Read through the data and report every line in which the word "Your" occurs.

• • • •

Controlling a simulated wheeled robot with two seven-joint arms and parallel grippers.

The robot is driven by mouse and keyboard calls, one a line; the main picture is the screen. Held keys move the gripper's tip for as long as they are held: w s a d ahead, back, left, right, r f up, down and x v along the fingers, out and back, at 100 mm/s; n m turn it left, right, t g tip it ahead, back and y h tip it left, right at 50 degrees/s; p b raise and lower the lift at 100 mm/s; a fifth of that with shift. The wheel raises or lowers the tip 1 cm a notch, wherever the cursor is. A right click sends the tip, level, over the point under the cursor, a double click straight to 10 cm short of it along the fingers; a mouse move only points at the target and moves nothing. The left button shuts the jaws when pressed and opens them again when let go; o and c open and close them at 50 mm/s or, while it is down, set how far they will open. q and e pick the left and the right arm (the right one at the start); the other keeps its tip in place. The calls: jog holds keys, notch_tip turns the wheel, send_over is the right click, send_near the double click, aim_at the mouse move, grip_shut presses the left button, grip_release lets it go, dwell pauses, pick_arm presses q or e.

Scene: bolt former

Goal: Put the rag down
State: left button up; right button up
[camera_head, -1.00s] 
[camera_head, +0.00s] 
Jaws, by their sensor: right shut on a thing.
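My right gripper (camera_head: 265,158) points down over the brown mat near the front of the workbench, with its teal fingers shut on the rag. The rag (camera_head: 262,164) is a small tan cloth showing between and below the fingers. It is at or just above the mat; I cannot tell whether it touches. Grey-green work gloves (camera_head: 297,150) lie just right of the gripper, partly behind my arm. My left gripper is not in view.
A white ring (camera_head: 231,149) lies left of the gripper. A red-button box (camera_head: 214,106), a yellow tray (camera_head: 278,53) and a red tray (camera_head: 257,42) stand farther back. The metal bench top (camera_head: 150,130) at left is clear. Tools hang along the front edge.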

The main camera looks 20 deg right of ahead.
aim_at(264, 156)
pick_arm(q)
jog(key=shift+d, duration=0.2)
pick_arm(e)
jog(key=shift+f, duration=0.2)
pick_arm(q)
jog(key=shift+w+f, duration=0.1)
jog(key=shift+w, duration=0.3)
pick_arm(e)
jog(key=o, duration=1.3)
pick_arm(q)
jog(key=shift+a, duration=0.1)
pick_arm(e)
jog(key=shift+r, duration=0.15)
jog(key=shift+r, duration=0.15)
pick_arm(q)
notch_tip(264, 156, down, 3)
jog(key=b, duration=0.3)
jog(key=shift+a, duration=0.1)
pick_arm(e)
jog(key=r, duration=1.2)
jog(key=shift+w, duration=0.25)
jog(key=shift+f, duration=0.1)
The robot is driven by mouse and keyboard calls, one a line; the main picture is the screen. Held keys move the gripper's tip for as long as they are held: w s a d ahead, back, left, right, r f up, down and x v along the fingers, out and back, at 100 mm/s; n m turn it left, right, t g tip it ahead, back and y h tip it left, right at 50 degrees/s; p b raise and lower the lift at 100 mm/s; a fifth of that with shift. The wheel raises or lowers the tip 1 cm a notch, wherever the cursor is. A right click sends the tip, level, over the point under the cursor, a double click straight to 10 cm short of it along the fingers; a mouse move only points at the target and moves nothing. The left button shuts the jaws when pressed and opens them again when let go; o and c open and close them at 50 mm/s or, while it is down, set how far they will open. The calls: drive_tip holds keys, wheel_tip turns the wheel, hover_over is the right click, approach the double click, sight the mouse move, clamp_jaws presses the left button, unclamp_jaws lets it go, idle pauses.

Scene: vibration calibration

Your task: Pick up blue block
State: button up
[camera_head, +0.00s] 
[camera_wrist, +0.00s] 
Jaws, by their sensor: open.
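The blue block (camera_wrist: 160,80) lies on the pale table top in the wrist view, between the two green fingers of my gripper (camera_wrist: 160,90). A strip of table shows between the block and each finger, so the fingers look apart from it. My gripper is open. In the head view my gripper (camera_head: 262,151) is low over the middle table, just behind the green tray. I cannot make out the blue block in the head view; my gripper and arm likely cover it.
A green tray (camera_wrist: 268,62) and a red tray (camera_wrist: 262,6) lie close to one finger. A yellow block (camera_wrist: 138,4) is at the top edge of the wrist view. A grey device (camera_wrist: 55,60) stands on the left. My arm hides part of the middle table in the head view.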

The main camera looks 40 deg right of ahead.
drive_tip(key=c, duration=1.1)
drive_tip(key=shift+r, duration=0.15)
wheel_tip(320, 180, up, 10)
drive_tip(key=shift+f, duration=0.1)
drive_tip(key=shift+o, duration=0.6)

• • • •

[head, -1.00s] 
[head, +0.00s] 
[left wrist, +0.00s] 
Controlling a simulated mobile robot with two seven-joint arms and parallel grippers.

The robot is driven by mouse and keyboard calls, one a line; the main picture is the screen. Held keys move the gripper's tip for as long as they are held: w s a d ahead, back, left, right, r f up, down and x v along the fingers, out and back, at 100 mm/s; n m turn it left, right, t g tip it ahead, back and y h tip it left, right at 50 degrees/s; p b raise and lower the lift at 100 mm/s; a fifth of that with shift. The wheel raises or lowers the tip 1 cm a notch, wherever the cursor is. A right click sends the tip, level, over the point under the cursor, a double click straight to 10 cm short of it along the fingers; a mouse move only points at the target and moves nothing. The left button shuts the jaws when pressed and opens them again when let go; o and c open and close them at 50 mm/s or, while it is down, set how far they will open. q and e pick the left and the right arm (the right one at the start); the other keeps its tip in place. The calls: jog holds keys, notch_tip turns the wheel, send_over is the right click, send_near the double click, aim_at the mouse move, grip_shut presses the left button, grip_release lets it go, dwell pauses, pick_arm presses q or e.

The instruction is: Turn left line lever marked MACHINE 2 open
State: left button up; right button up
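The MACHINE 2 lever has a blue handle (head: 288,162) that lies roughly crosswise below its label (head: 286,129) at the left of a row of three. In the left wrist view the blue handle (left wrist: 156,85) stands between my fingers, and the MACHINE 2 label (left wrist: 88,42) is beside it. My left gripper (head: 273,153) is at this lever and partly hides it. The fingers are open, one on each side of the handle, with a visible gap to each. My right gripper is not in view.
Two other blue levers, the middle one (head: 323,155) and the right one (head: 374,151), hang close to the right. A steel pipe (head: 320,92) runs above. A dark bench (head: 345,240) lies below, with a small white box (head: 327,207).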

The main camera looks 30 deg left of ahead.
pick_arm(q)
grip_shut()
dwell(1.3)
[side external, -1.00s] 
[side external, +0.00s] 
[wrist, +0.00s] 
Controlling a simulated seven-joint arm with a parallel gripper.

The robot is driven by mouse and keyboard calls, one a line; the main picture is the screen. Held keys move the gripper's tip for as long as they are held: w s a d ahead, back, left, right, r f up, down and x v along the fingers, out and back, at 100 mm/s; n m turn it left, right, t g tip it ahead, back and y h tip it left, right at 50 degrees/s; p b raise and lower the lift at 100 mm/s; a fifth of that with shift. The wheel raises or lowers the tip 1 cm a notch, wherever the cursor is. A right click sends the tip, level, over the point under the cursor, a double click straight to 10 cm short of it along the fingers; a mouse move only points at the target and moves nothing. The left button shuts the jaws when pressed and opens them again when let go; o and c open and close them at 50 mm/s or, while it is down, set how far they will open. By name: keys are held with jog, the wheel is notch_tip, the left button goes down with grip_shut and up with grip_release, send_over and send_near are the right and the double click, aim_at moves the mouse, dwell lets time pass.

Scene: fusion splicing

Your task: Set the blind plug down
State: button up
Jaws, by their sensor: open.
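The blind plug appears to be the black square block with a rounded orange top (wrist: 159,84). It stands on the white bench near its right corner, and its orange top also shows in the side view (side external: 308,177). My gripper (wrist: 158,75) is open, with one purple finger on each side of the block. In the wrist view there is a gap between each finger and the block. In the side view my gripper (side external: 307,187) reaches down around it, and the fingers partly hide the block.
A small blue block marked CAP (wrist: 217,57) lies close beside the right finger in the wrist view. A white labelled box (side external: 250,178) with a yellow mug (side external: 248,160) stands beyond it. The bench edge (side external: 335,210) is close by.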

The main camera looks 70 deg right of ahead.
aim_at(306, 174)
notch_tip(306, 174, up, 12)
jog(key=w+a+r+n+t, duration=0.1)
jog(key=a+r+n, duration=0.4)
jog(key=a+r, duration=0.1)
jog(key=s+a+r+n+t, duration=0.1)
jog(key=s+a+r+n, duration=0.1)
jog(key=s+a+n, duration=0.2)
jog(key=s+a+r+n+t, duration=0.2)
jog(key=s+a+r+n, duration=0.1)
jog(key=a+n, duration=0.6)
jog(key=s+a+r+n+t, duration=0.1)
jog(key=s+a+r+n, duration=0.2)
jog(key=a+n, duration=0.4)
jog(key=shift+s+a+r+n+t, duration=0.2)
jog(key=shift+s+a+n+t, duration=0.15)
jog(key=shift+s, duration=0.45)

• • • •

WORKED ANSWER
Your task: Pick up blue block
Your task: Set the blind plug down

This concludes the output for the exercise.